# JOB
Skip all pictures. Set down only the lines starting at the line containing "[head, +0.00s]" and running to the end of the listing.

===============

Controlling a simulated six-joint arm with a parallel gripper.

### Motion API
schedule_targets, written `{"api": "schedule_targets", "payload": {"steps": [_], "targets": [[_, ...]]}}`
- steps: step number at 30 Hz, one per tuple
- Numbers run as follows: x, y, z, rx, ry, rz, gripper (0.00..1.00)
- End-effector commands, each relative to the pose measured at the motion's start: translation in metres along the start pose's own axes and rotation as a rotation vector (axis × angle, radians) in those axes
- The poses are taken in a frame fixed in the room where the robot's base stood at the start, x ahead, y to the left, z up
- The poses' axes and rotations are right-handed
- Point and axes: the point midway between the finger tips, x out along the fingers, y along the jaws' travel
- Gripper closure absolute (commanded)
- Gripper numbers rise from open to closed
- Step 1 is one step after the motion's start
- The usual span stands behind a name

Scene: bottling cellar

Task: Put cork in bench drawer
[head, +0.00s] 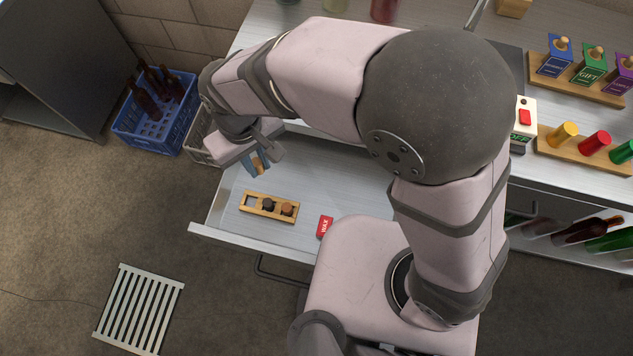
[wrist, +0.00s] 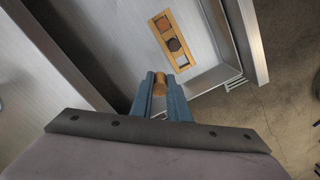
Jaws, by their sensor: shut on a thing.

===============

# FINAL RESULT
[head, +0.00s] 
[wrist, +0.00s] 
Jaws, by their sensor: shut on a thing.

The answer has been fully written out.